→ WHAT IS BEING ASKED
Only the pictures are omitted; repeat all other data exactly.

- - - - - - -

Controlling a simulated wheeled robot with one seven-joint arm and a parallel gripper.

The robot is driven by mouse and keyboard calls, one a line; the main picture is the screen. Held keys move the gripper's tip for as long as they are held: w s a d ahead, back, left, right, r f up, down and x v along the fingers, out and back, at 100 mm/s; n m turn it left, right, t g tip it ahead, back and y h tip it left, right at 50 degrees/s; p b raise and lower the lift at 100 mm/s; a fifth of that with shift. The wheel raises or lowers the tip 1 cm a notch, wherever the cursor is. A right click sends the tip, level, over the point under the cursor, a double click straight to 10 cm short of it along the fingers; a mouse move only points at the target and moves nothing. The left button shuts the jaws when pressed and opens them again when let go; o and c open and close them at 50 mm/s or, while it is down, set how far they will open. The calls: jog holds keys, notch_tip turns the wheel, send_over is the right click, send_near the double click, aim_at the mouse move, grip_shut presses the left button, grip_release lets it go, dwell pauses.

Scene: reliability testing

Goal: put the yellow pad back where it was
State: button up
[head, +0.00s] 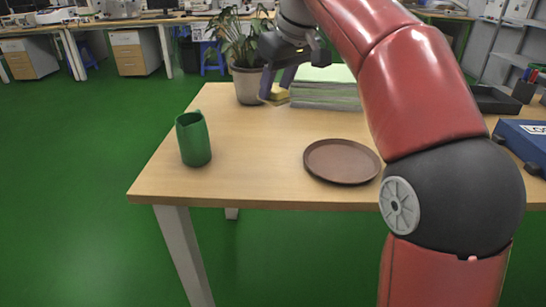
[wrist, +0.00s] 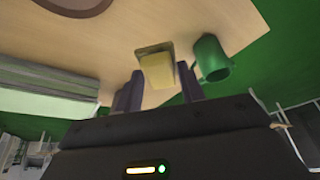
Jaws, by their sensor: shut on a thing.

- - - - - - -

→ SOLVED PROBLEM
Controlling a simulated wheeled robot with one seven-joint arm and a parallel gripper.

The robot is driven by mouse and keyboard calls, one a line; the main picture is the screen. Held keys move the gripper's tip for as long as they are held: w s a d ahead, back, left, right, r f up, down and x v along the fingers, out and back, at 100 mm/s; n m turn it left, right, t g tip it ahead, back and y h tip it left, right at 50 degrees/s; p b raise and lower the lift at 100 mm/s; a fifth of that with shift. The wheel raises or lowers the tip 1 cm a notch, wherever the cursor is. A right click sends the tip, level, over the point under the cursor, a double click straight to 10 cm short of it along the fingers; a mouse move only points at the target and moves nothing. The left button shuts the jaws when pressed and opens them again when let go; o and c open and close them at 50 mm/s or, while it is down, set how far they will open. The calls: jog holds keys, notch_tip turns the wheel, send_over is the right click, send_near the double click, aim_at the mouse move, grip_shut presses the left button, grip_release lets it go, dwell pauses.

Scene: reliability testing

Goal: put the yellow pad back where it was
State: button up
[head, +0.00s] 
[wrist, +0.00s] 
Jaws, by their sensor: shut on a thing.

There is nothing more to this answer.